You've accepted a job to teach in the Middle East. Congratulations! There are multiple opportunities for teaching positions in the Middle East when one is certified to teach English as a second language with an ESL or TEFL certification.
This article discusses the practical needs which will facilitate working as a teacher in the Middle East. First and foremost be prepared with photocopies of important documents such as passport, visa (if applicable), contract, birth certificate, degrees and certificates. It is helpful for one to arrive with at least ten passport size photos of oneself as these will be necessary for official work permits where required, identification cards, drivers license and other activities. As forms are completed and identity cards provided, ensure that names and information are correctly recorded. An incorrect spelling of the name or or transposed numbers of one's visa or work permit could result in delay of salary.
Because it may take a few weeks or even up to one month before a full salary is received, plan to arrive with sufficient funds to maintain one for up to six weeks.

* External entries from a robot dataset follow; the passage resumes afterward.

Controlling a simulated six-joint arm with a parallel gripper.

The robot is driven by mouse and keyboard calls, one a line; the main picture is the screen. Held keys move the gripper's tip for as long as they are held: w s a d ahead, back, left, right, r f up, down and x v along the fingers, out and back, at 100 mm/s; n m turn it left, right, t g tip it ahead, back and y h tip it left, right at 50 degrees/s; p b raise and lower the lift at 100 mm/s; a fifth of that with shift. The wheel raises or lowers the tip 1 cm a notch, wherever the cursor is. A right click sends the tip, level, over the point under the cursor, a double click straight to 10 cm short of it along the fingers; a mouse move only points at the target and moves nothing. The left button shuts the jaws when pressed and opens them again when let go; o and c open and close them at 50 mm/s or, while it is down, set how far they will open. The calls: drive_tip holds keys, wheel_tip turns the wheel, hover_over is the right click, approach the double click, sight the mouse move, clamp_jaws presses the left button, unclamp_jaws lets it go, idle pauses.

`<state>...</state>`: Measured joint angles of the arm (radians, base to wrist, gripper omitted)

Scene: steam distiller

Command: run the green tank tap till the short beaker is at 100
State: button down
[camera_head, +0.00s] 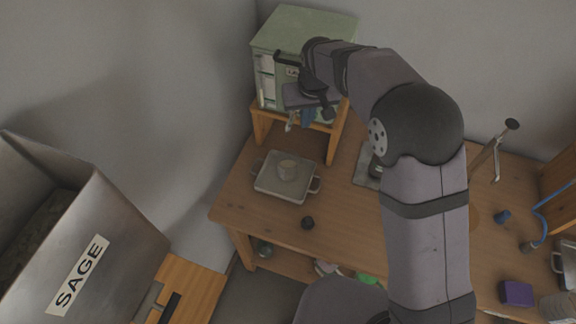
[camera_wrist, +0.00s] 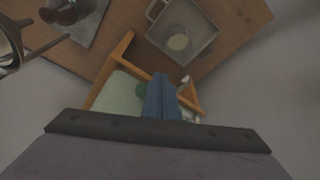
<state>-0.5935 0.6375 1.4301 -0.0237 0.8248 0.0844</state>
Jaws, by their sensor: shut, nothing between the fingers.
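The green tank (camera_head: 300,28) stands on a wooden stand (camera_head: 333,140) at the back of the table. In the wrist view the tank (camera_wrist: 116,98) shows beside my fingers. A small round green part (camera_wrist: 141,89) and a pale spout-like part (camera_wrist: 186,82) show close to my fingertips, probably of the tap. A short pale beaker (camera_head: 287,167) stands upright in a metal tray below; it also shows in the wrist view (camera_wrist: 178,42). Its level cannot be read. My gripper (camera_head: 306,120) is at the tank's front, its blue fingers (camera_wrist: 162,80) shut and empty. I cannot tell whether they touch the tap.
The metal tray (camera_head: 270,185) has side handles. A purple box (camera_head: 516,293) and blue tubing (camera_head: 546,213) are at the right. A large bin labelled SAGE (camera_head: 120,225) stands at the left.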

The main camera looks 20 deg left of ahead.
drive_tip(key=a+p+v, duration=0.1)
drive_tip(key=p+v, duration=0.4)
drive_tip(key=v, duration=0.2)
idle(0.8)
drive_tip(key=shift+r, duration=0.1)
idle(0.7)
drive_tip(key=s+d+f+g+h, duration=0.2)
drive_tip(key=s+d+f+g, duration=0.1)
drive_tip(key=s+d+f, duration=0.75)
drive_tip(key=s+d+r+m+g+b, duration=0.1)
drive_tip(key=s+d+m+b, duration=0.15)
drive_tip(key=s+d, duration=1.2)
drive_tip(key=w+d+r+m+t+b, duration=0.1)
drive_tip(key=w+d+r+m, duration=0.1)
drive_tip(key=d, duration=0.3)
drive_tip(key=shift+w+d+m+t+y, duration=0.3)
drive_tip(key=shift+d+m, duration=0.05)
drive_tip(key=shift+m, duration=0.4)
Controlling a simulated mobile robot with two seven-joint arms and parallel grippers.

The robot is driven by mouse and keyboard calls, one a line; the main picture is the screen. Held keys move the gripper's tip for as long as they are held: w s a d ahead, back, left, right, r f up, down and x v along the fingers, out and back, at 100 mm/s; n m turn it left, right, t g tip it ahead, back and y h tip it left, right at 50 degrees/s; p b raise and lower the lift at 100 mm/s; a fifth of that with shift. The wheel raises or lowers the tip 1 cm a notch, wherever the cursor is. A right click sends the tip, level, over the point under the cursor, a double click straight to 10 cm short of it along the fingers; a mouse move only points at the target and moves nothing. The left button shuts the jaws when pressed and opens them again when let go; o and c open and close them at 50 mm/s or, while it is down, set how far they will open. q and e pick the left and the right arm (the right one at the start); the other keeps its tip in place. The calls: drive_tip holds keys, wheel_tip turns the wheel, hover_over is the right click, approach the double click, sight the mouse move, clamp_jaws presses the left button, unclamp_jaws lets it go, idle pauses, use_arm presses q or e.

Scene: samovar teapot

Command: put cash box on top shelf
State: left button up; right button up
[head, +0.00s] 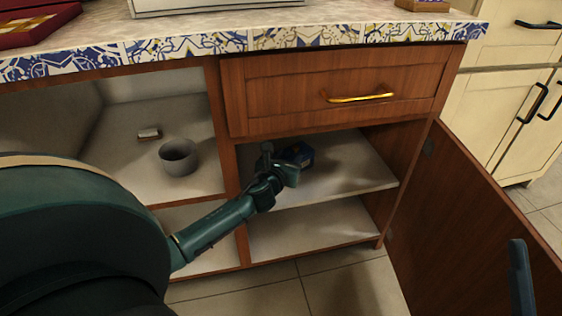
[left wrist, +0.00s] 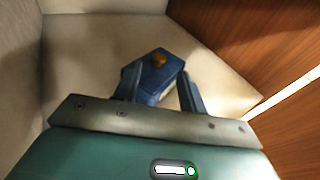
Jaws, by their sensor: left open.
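The cash box (head: 305,157) is a small blue box with an orange knob on it. It rests on the upper shelf (head: 350,180) of the open right cabinet compartment, below the drawer. My left gripper (head: 279,165) reaches into this compartment and partly covers the box in the head view. In the left wrist view the left gripper (left wrist: 158,92) is open, with the cash box (left wrist: 155,70) at and between its fingertips. I cannot tell whether the fingers touch it. A dark blue-grey piece at the lower right of the head view (head: 521,278) looks like part of my right gripper.
A drawer with a gold handle (head: 357,96) sits above the compartment. The lower shelf (head: 310,232) is empty. An open brown door (head: 480,215) stands at the right. A grey cup (head: 179,158) and a small pale block (head: 149,134) stand in the left compartment.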

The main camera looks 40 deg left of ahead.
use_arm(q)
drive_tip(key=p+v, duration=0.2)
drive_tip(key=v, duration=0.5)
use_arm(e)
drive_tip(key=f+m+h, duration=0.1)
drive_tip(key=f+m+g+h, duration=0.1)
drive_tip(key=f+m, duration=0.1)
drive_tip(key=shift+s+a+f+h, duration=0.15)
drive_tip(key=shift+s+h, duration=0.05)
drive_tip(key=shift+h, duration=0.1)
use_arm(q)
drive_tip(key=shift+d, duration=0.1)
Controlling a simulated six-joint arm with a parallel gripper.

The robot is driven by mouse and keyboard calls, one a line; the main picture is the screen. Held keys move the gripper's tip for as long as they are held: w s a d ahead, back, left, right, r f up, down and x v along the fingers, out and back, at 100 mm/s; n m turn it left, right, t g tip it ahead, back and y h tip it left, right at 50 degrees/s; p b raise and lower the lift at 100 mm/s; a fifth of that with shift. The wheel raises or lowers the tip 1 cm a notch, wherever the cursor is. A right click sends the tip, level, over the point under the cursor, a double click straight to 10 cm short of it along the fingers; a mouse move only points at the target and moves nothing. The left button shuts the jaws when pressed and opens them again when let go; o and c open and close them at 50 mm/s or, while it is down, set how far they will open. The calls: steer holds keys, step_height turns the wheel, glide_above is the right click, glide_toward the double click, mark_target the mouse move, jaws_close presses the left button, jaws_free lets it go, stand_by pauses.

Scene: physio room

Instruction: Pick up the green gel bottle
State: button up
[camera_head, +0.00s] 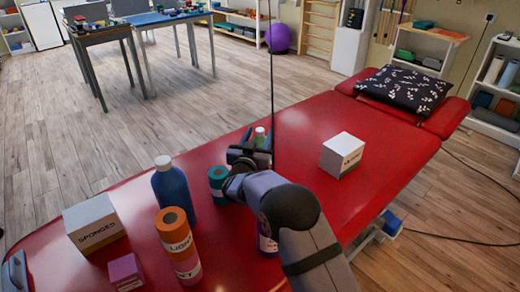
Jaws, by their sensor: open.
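My gripper (250,150) is open, low over the table, right in front of the bottle. I cannot tell whether the bottle stands between the fingers or just beyond them.
A white box (342,155) stands right; a patterned pillow (404,88) lies at the far end. Red surface between them is clear.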

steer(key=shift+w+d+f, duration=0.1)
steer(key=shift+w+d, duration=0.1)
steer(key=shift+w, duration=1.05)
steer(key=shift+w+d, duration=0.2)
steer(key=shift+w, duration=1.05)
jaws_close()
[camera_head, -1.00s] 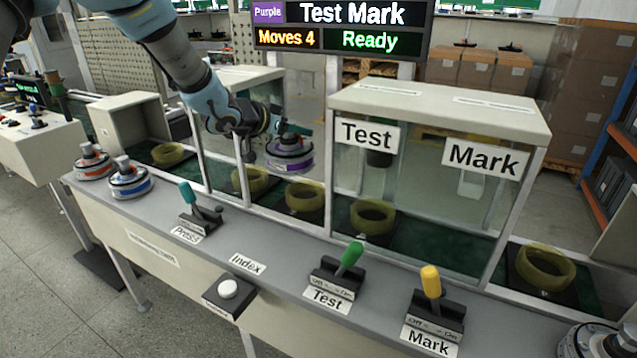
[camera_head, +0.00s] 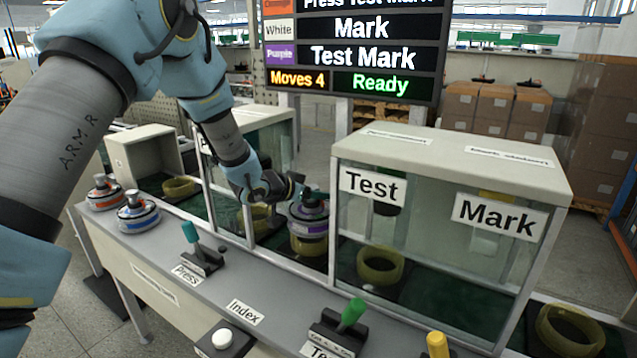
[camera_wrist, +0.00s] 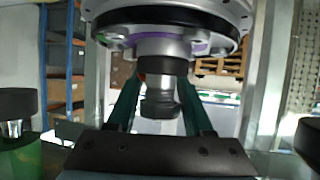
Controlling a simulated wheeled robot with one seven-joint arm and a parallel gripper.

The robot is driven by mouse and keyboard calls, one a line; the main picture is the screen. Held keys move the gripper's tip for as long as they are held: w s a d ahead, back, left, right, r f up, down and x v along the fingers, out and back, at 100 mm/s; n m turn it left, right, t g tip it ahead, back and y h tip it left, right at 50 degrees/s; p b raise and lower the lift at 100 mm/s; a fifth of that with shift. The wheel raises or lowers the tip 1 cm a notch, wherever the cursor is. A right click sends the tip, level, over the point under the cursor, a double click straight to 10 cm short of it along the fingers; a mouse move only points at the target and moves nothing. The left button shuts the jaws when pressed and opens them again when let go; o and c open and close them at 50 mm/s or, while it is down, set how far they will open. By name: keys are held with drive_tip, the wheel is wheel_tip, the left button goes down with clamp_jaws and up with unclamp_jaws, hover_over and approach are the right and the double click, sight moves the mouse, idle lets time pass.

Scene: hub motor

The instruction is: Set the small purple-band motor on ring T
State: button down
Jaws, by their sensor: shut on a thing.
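The small purple-band motor (camera_head: 308,226) is a grey disc-shaped body with a purple stripe, held roughly level. My gripper (camera_head: 309,196) is shut on its dark top stub. In the wrist view the green fingers of my gripper (camera_wrist: 160,100) clasp the stub, and the motor body (camera_wrist: 170,22) fills the top. The motor is directly over the yellow ring (camera_head: 310,246) between the left booth and the Test booth. It hides much of that ring, and I cannot tell whether they touch. No letter T shows on any ring.
The glass Test/Mark booth (camera_head: 450,165) stands close right of the motor, with a ring (camera_head: 380,265) inside. Orange-band (camera_head: 105,192) and blue-band (camera_head: 138,213) motors stand at the left. Press (camera_head: 200,252), Test (camera_head: 345,320) and Mark (camera_head: 437,345) levers line the front.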

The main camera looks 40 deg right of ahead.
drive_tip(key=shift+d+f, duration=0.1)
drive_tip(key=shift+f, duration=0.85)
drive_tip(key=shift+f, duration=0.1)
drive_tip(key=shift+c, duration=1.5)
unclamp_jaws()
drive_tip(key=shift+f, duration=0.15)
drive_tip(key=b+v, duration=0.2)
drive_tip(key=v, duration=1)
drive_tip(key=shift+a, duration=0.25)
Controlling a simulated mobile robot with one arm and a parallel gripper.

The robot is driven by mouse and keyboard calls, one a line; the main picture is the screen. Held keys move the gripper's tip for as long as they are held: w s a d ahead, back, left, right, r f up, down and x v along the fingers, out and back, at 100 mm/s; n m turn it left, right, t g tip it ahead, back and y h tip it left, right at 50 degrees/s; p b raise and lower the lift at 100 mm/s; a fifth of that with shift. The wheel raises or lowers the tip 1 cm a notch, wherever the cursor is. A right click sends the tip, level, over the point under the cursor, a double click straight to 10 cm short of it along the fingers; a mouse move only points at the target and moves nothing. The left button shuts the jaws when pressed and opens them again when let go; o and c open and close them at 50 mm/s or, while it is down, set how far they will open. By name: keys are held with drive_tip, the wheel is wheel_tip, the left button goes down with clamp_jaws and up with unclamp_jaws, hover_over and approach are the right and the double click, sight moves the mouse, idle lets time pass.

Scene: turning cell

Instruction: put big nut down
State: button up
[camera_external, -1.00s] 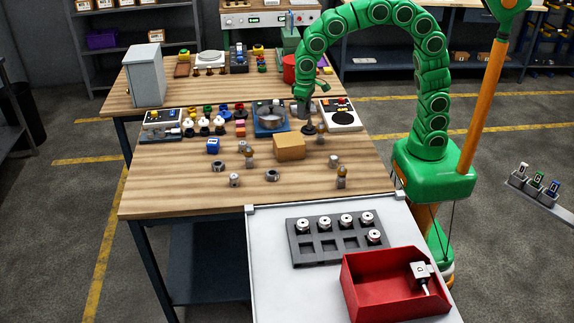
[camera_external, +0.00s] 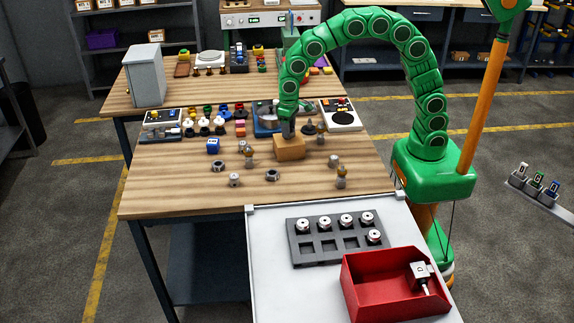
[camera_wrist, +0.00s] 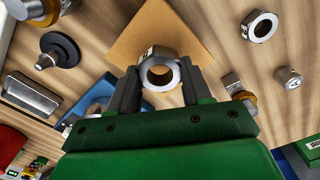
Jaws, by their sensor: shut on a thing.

These funds are useful for acquiring a local cell phone, internet connection, transport and expenses associated with setting up a new home such as purchases of groceries.
When one has accepted a teaching position in the Middle East the good news is that in most cases fully equipped and furnished housing is provided. That certainly can give a sense of relief in figuring out what else to prepare and plan to take. Secondly, just about anything one would want or need to make a place a home is available and can be found in the Middle East. Therefore in speaking more as a former seasoned diplomat, I would suggest the following items for consideration to bring as part of an air freight.
Naturally one wants to feel comfortable and, 'at home' in their home. I strongly suggest bringing copies of favorite family photos for adorning the walls or shelves. Copies are recommended rather than take any risk of loss or damage to original photographs. Other items that fall into the must have category usually include some of the favorite mementos like music or books. Depending on personal taste or language, it may be difficult to acquire favorite music or books in some Middle Eastern Countries. Also remember that if a book or a CD cover has a risque image on the cover, it is better to remove the cover than risk the item being confused at customs.
I also suggest that if one has a special pillow, favorite sheets or item that your home would not be complete without, bring it! Additional items that are more personal in nature but worth considering include golf clubs or a small musical instrument.
If there are specific grocery products or brands you're not sure if they are available in the country, go ahead and stock up and bring them in. As an avid baker, I always stock up on marshmellow creme fluff which is only available once a year in Saudi Arabia, for example.
Once you have arrived, you will discover there are multiple places and traditional souks where a home can be beautifully enhanced with handmade furniture, custom curtains and carpets and other attractive local decorations at minimal cost.